4.2. It was submitted that in view of above Clarification, the petitioner is now entitled to the refund which was rejected by the respondent-Authorities. It was submitted that as per the Clarification, the value of the zero rated supply of goods is required to be calculated as per the amended definition of “Turnover of zero-rated supply of goods” by taking into consideration the turnover in the State or Union territory and accordingly, adjusted total turnover for the purpose of Sub-rule (4) of Rule 89 of the CGST Rules. It was therefore submitted that now in view of such Clarification, numerator and denominator would be the same and the petitioner would be entitled to get the entire refund of Rs.56,14,652/- instead of Rs.35,31,021.90/- as sanctioned by the respondent-Authorities. Learned advocate Mr. Avinash Poddar therefore submitted that the matter may be remanded back to the respondent-Authorities to recalculate the refund and process the refund application as claimed by the petitioner as per the Clarification made by the CBIC in Circular No.197/09/2023-GST dated 17th July, 2023.

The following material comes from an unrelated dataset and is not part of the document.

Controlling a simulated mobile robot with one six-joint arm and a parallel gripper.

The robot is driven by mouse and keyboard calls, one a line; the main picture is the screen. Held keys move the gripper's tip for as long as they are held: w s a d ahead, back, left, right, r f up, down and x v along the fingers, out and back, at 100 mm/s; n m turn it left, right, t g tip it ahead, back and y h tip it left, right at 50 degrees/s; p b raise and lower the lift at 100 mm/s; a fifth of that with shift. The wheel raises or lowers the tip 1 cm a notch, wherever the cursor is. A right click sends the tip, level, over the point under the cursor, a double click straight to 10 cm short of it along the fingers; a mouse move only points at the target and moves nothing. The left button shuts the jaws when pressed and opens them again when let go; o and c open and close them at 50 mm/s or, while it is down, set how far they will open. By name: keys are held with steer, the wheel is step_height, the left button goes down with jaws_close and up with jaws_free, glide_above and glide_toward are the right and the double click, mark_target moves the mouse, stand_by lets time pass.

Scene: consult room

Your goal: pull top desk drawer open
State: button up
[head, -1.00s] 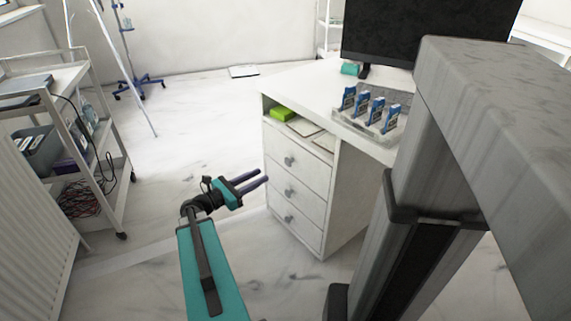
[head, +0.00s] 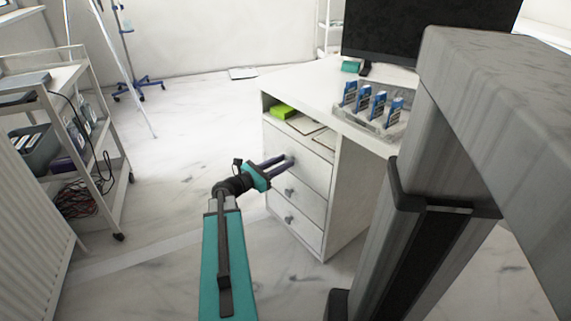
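The white desk (head: 345,155) has a column of three drawers under an open shelf. The top drawer (head: 312,170) is shut, its front flush with the others. My gripper (head: 288,159) reaches in from the left, with its two dark fingers at the top drawer's knob. The fingers look parted, with a gap between them. The knob is mostly hidden by the fingertips, so I cannot tell whether they touch it. The middle drawer (head: 306,203) and bottom drawer (head: 300,226) are shut too, with their knobs in view.
A monitor (head: 425,35) and a rack of blue-and-white boxes (head: 372,115) stand on the desk. A white trolley (head: 100,130) stands at left. The floor before the drawers is clear.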

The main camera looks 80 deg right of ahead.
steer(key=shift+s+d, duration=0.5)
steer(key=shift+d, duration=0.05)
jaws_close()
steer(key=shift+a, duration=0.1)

5. Learned advocate Mr. P. Y. Divyeshvar for the respondent Nos.1 and 2 submitted that the respondent-Authorities rejected the refund relying upon the Notification No.14/2022 dated 05.07.2022, however, as per the Clarification issued by the CBIC, the respondent-authorities shall again process the refund application if the matter is remanded back.

6. Considering the above submissions, the matter is remanded back to the respondent-Authorities to reconsider the refund application made by the petitioner so as to grant the refund by applying the Circular No.197/09/2023-GST dated 17th July, 2023. Such exercise shall be completed within a period of twelve weeks from the date of receipt of the copy of this order after providing an opportunity of hearing to the petitioner.

7. The petition is accordingly disposed of.